SHORT PROBLEM
For the entries below, how many lines include the word "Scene"? Give the figure and nothing more.

DATA SECTION
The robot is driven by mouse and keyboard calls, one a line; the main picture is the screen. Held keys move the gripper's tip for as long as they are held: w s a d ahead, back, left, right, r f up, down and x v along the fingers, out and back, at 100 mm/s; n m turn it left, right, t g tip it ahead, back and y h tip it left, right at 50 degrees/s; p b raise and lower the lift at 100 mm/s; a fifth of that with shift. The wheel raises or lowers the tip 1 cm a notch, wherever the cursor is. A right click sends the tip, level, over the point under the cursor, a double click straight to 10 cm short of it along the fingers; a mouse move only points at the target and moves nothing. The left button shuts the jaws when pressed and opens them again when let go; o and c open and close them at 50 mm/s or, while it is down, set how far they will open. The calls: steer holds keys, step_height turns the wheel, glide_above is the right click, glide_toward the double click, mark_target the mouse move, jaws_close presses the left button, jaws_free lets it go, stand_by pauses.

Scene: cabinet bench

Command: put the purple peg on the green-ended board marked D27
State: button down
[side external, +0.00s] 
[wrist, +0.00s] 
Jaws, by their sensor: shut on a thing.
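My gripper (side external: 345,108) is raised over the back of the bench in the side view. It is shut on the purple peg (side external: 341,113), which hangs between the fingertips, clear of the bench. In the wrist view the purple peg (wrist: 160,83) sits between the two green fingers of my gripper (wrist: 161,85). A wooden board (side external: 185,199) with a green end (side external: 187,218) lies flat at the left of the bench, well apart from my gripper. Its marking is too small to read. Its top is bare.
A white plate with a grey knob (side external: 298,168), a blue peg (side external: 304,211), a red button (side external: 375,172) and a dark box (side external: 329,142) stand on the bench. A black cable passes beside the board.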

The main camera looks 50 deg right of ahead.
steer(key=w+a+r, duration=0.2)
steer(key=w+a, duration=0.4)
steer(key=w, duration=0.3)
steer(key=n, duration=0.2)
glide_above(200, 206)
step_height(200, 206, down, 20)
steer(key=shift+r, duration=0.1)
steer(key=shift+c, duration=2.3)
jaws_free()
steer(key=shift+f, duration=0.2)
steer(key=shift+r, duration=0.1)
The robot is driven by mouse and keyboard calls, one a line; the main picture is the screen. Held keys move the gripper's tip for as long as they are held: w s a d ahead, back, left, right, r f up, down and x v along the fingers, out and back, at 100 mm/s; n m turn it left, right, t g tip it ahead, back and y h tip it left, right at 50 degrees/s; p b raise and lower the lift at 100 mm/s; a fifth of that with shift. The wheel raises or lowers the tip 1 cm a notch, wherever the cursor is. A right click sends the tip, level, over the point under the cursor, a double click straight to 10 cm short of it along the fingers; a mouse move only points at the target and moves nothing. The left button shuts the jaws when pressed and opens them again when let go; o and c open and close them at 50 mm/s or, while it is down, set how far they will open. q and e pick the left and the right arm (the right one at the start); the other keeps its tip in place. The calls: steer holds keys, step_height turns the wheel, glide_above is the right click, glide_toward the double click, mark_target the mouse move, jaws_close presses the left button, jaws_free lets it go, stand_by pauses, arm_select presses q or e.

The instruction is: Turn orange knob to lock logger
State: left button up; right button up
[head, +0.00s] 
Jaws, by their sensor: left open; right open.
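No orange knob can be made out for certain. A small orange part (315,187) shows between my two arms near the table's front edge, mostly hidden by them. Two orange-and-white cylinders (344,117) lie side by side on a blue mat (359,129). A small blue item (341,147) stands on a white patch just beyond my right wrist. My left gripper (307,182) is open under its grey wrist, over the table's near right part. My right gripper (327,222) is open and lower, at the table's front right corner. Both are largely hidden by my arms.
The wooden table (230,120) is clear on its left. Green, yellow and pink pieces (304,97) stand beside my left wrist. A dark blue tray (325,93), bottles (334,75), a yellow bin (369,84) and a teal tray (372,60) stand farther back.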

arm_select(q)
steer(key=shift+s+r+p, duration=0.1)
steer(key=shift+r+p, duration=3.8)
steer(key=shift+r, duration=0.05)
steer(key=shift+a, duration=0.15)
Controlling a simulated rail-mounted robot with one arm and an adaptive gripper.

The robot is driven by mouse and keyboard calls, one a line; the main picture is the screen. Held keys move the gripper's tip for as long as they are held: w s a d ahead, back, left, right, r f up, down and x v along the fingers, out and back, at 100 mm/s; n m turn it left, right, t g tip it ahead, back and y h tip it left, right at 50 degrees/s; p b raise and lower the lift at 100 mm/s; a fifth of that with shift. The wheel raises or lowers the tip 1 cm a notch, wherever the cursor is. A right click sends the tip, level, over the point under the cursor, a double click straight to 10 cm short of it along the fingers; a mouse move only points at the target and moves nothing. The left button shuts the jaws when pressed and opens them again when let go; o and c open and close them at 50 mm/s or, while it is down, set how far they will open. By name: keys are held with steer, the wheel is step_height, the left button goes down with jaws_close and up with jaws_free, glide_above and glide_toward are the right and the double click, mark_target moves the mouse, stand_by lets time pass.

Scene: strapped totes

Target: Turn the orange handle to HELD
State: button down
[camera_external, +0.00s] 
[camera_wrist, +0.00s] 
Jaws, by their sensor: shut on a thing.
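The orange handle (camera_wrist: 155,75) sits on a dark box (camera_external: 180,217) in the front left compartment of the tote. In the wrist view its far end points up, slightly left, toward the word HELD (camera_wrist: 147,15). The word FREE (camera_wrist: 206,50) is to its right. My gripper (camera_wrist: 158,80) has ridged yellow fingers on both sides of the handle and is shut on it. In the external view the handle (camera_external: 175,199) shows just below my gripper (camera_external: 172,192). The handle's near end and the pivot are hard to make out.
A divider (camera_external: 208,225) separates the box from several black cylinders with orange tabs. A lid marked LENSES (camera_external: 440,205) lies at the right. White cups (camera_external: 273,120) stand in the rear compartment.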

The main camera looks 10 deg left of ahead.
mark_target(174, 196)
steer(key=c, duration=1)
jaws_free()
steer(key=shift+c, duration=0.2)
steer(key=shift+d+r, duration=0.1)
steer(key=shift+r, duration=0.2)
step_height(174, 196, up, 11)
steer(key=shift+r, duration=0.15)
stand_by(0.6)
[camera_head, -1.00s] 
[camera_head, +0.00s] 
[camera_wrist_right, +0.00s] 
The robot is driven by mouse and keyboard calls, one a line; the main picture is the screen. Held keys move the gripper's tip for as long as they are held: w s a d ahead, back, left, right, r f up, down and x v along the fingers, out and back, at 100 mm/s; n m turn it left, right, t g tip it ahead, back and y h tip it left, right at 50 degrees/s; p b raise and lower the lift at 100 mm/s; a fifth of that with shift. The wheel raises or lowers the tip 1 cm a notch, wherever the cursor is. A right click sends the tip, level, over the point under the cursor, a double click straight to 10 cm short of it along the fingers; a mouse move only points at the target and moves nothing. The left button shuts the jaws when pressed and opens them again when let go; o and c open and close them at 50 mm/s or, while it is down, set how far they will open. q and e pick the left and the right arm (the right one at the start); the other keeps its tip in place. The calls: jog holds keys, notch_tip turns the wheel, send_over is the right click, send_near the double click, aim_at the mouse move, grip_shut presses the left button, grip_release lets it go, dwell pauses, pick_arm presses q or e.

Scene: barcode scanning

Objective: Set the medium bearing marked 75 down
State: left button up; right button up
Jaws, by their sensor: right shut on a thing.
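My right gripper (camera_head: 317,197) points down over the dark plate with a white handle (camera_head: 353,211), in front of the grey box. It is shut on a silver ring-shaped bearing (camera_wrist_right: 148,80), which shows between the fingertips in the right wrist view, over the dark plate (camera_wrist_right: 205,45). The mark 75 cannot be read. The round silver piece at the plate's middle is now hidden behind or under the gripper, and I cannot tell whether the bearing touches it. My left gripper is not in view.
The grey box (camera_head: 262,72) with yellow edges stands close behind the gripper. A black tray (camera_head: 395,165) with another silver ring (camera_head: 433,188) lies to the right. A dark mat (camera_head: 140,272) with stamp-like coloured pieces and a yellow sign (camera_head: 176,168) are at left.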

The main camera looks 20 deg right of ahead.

SOLUTION FOR THIS TASK
3